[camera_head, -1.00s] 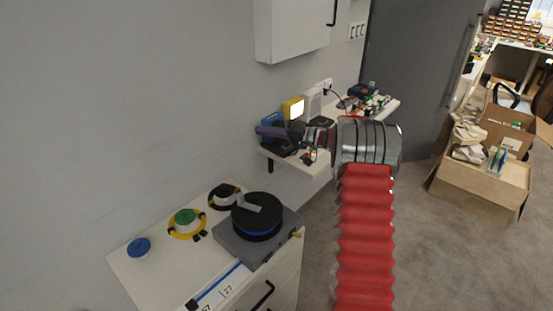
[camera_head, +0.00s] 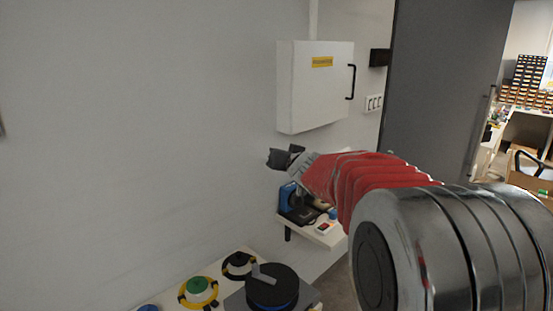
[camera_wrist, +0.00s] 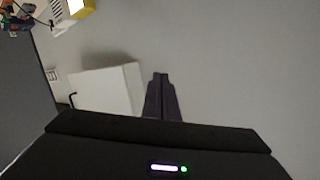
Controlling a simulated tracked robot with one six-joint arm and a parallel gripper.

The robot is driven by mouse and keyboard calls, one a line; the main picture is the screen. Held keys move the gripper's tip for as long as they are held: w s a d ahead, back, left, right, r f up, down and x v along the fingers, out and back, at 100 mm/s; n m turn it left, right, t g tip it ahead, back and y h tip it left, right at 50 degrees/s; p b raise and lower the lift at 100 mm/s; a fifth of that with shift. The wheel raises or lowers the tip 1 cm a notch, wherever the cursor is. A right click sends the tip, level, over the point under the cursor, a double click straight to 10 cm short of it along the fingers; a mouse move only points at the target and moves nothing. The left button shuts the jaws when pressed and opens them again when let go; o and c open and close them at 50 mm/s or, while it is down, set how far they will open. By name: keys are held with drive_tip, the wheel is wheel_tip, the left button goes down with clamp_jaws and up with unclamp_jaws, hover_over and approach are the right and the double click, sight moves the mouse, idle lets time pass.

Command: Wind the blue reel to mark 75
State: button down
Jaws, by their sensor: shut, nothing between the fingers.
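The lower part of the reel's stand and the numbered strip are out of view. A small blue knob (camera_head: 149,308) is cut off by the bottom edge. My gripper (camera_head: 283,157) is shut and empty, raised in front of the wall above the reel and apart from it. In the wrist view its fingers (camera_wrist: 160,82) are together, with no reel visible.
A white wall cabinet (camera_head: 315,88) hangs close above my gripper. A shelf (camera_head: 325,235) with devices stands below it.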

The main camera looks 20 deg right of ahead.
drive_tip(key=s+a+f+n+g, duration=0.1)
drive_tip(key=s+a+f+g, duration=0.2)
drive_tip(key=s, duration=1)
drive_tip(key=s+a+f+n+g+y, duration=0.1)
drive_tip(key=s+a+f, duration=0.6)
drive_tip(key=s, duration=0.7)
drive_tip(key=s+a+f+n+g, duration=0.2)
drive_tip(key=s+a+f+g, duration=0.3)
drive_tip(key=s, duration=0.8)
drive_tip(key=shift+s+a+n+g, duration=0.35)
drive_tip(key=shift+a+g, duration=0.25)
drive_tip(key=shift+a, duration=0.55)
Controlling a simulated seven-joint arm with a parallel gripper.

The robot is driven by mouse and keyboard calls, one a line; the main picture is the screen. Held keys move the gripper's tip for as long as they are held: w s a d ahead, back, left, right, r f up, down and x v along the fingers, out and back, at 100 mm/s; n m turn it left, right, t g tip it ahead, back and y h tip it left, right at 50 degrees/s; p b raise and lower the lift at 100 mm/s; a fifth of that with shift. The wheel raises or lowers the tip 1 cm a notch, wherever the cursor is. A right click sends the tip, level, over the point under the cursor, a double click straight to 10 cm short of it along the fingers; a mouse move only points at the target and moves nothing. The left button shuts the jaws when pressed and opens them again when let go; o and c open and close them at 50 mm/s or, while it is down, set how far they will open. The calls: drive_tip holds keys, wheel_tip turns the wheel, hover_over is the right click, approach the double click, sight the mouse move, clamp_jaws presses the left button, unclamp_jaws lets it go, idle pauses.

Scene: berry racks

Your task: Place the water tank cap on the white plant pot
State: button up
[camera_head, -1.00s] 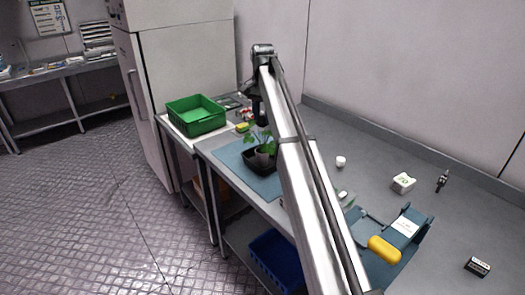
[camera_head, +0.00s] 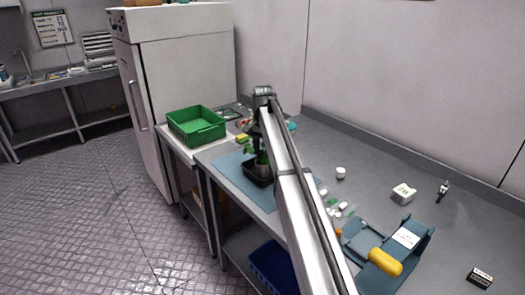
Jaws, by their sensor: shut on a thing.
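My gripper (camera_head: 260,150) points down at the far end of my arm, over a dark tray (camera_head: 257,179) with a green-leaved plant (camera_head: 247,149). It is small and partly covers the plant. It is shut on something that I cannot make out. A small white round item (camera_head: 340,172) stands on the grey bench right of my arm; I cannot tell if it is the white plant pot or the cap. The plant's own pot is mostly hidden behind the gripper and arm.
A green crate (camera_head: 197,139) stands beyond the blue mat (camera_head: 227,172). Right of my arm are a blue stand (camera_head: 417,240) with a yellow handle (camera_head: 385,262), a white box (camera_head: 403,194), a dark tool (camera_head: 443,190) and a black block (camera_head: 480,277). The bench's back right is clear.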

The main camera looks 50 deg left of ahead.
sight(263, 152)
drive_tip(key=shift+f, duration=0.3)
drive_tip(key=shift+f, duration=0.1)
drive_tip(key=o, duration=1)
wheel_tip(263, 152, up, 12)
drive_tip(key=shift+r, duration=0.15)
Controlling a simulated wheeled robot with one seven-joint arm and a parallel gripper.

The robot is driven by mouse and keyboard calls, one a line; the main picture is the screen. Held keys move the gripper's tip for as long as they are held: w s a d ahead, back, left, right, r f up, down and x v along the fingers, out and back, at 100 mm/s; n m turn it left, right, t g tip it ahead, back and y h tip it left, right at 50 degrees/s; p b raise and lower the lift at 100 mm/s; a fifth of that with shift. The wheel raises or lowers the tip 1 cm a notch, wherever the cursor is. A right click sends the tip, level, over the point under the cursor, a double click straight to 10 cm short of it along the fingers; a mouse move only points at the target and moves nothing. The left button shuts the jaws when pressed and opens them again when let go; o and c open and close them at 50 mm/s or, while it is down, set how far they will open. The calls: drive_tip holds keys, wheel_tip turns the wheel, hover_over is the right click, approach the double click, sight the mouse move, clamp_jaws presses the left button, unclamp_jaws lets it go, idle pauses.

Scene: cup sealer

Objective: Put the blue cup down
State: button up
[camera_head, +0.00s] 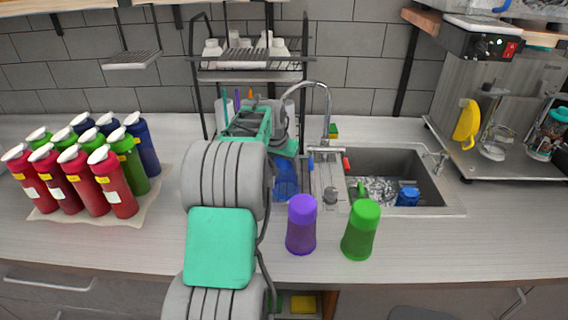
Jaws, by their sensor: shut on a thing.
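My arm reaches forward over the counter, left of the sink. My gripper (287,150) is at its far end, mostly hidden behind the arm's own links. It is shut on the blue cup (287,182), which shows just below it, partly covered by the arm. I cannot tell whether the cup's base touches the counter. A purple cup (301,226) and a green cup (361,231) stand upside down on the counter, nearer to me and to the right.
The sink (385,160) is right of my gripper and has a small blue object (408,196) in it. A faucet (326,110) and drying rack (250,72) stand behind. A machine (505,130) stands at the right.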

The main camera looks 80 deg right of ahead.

━━━━━━━━━━

Aim of the exercise:
The material above must be printed exactly, with its pictures left out.

Answer below:
[camera_head, -1.00s] 
[camera_head, +0.00s] 
[camera_wrist, +0.00s] 
Controlling a simulated tracked robot with one six-joint arm and a parallel gripper.

The robot is driven by mouse and keyboard calls, one a line; the main picture is the screen. Held keys move the gripper's tip for as long as they are held: w s a d ahead, back, left, right, r f up, down and x v along the fingers, out and back, at 100 mm/s; n m turn it left, right, t g tip it ahead, back and y h tip it left, right at 50 degrees/s; p b raise and lower the lift at 100 mm/s; a fifth of that with shift. The wheel raises or lowers the tip 1 cm a notch, wherever the cursor is. A right click sends the tip, level, over the point under the cursor, a double click straight to 10 cm short of it along the fingers; a mouse move only points at the target and moves nothing. The left button shuts the jaws when pressed and opens them again when let go; o and c open and close them at 50 mm/s or, while it is down, set how far they will open. By name: keys are held with drive_tip, the wheel is wheel_tip, the left button goes down with clamp_jaws and up with unclamp_jaws, hover_over and approach are the right and the double click, sight moves the mouse, idle lets time pass.

Command: Wind the blue reel to mark 75
State: button down
Jaws, by their sensor: shut, nothing between the fingers.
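The lower part of the reel's stand and the numbered strip are out of view. A small blue knob (camera_head: 149,308) is cut off by the bottom edge. My gripper (camera_head: 283,157) is shut and empty, raised in front of the wall above the reel and apart from it. In the wrist view its fingers (camera_wrist: 160,82) are together, with no reel visible.
A white wall cabinet (camera_head: 315,88) hangs close above my gripper. A shelf (camera_head: 325,235) with devices stands below it.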

The main camera looks 20 deg right of ahead.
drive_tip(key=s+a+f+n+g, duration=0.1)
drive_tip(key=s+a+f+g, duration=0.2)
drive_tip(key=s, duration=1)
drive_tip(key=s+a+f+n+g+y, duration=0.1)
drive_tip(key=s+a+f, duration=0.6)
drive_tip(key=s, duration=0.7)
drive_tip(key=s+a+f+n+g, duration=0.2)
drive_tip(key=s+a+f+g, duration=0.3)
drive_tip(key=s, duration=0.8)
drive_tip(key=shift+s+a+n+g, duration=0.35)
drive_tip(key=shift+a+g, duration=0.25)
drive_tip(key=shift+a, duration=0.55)
Controlling a simulated seven-joint arm with a parallel gripper.

The robot is driven by mouse and keyboard calls, one a line; the main picture is the screen. Held keys move the gripper's tip for as long as they are held: w s a d ahead, back, left, right, r f up, down and x v along the fingers, out and back, at 100 mm/s; n m turn it left, right, t g tip it ahead, back and y h tip it left, right at 50 degrees/s; p b raise and lower the lift at 100 mm/s; a fifth of that with shift. The wheel raises or lowers the tip 1 cm a notch, wherever the cursor is. A right click sends the tip, level, over the point under the cursor, a double click straight to 10 cm short of it along the fingers; a mouse move only points at the target and moves nothing. The left button shuts the jaws when pressed and opens them again when let go; o and c open and close them at 50 mm/s or, while it is down, set how far they will open. The calls: drive_tip holds keys, wheel_tip turns the wheel, hover_over is the right click, approach the double click, sight the mouse move, clamp_jaws presses the left button, unclamp_jaws lets it go, idle pauses.

Scene: berry racks

Your task: Place the water tank cap on the white plant pot
State: button up
[camera_head, -1.00s] 
[camera_head, +0.00s] 
Jaws, by their sensor: shut on a thing.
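My gripper (camera_head: 260,150) points down at the far end of my arm, over a dark tray (camera_head: 257,179) with a green-leaved plant (camera_head: 247,149). It is small and partly covers the plant. It is shut on something that I cannot make out. A small white round item (camera_head: 340,172) stands on the grey bench right of my arm; I cannot tell if it is the white plant pot or the cap. The plant's own pot is mostly hidden behind the gripper and arm.
A green crate (camera_head: 197,139) stands beyond the blue mat (camera_head: 227,172). Right of my arm are a blue stand (camera_head: 417,240) with a yellow handle (camera_head: 385,262), a white box (camera_head: 403,194), a dark tool (camera_head: 443,190) and a black block (camera_head: 480,277). The bench's back right is clear.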

The main camera looks 50 deg left of ahead.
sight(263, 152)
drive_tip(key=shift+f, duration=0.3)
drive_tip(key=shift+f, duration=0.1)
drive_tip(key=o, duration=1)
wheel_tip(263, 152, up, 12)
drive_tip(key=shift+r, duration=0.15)
Controlling a simulated wheeled robot with one seven-joint arm and a parallel gripper.

The robot is driven by mouse and keyboard calls, one a line; the main picture is the screen. Held keys move the gripper's tip for as long as they are held: w s a d ahead, back, left, right, r f up, down and x v along the fingers, out and back, at 100 mm/s; n m turn it left, right, t g tip it ahead, back and y h tip it left, right at 50 degrees/s; p b raise and lower the lift at 100 mm/s; a fifth of that with shift. The wheel raises or lowers the tip 1 cm a notch, wherever the cursor is. A right click sends the tip, level, over the point under the cursor, a double click straight to 10 cm short of it along the fingers; a mouse move only points at the target and moves nothing. The left button shuts the jaws when pressed and opens them again when let go; o and c open and close them at 50 mm/s or, while it is down, set how far they will open. The calls: drive_tip holds keys, wheel_tip turns the wheel, hover_over is the right click, approach the double click, sight the mouse move, clamp_jaws presses the left button, unclamp_jaws lets it go, idle pauses.

Scene: cup sealer

Objective: Put the blue cup down
State: button up
[camera_head, +0.00s] 
Jaws, by their sensor: shut on a thing.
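My arm reaches forward over the counter, left of the sink. My gripper (287,150) is at its far end, mostly hidden behind the arm's own links. It is shut on the blue cup (287,182), which shows just below it, partly covered by the arm. I cannot tell whether the cup's base touches the counter. A purple cup (301,226) and a green cup (361,231) stand upside down on the counter, nearer to me and to the right.
The sink (385,160) is right of my gripper and has a small blue object (408,196) in it. A faucet (326,110) and drying rack (250,72) stand behind. A machine (505,130) stands at the right.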

The main camera looks 80 deg right of ahead.

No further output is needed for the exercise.